Hi!

I hope everyone reading this right now is doing great, wherever you may be. Me? I am loving the cooler weather in New York City, but I am a little overwhelmed by the rush of activity brought on by the Fall. I know it’s to be expected and one of the things to love about the season, but I didn’t think I had that much scheduled. Somehow, however, I do.
Would you care to hear about it?
___ YES
___ NO
If you checked No, then please skip to “Love, Larry” with my best wishes, because this email will not be to your taste.
But before going to my future, allow me to recap a few things from my recent past:
I performed my newest scripted musical show, “What a Difference!” at Joe’s Pub on August 21st to a sold-out house! “What a Difference!” is my fourth in a series of shows about surviving the wreckage of irreparable family conflict and creating something new and deliberate—a chosen family—built on love. I have been proud of all of the previous shows (“Who or What I Am” at Joe’s Pub in 2018, “Beyond Repair” at the RISD Museum in 2019, and “Loving You is Easier” at The 8th Floor in 2022), but this one felt the best. I had Jim Andralis and Julie DeLano helping me out on guitar, accordion, bass, and beautiful SINGING, plus the amazing crew and staff at Joe’s Pub and a pop-up chosen family choir of a baker’s dozen of my dearest friends to sing and support me on stage (as well as to shield me from the audience as I changed into my final costume). An extra bonus was angel-voiced/hearted Bridget Everett leading the choir and remaining onstage to sing one of my oldest songs, “Take me Back” with Jim and me backing her up. It was an evening of the physical manifestation of how I see my closest relationships in my head—singing in harmony, supporting each other when we need it, and dressing in beautifully detailed coordinated costumes!

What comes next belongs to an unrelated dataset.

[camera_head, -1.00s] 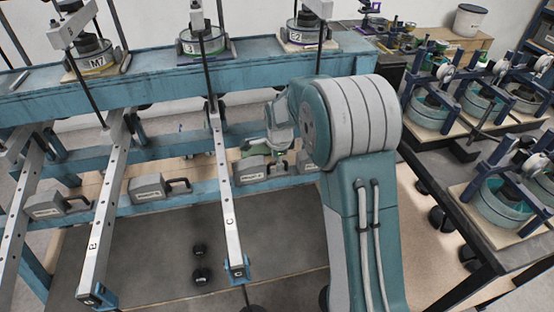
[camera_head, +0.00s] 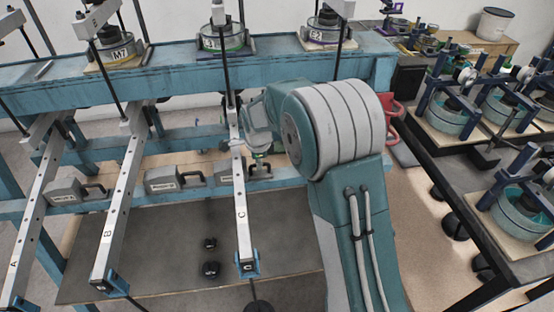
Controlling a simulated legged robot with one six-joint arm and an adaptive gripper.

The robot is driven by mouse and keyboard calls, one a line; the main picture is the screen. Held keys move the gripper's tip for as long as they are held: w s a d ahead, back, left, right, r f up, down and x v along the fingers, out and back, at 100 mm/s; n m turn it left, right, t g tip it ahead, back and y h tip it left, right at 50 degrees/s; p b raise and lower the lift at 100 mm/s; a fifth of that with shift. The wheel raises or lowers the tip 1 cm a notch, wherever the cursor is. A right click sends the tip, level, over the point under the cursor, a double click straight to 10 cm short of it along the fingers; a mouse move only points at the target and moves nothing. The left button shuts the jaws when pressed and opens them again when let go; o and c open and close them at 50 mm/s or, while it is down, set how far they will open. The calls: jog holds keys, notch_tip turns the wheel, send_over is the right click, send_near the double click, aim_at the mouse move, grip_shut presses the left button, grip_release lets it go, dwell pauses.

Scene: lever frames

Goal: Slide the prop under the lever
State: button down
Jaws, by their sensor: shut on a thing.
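Three long grey levers with holes slope down towards me, marked A (camera_head: 35,210), B (camera_head: 117,205) and C (camera_head: 240,205). The prop (camera_head: 224,173) is a grey block with a black handle on the low blue rail. It lies across the line of lever C, partly hidden by the lever, with its handle on the right. Whether it touches the lever's underside cannot be told. My gripper (camera_head: 259,157) is shut on the prop from the right, by the handle, and is largely hidden by my arm.
Similar blocks with black handles stand on the rail near lever A (camera_head: 68,191) and lever B (camera_head: 163,181). Black hanging weights (camera_head: 210,268) show below, left of lever C. A dark table (camera_head: 490,200) with blue-framed devices stands on the right.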

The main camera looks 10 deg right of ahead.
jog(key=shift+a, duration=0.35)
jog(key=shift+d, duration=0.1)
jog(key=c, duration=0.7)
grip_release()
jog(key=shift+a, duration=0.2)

I also felt the most connected with an audience that I ever have. For at least that one night, I included everyone there in my family, and the result was an overwhelming feeling of warmth that I think we all felt. I know I did! Anyway, I loved this show, and I want to do it again! Once I gather myself together, I hope to shop it around for festivals and short runs in New York and beyond. In the meantime, you can watch the video of the whole show at Joe’s Pub HERE

I put a ton of work into “What a Difference!”—not only in the songwriting, rehearsing, and ENDLESS SEWING, but I also drew up a 4-page program,




Made up a special edition, hand-bound book of the lyrics to all the songs in the show,

And I hand-screened a whole mess of new t-shirts to sell using some vintage screens from my archive.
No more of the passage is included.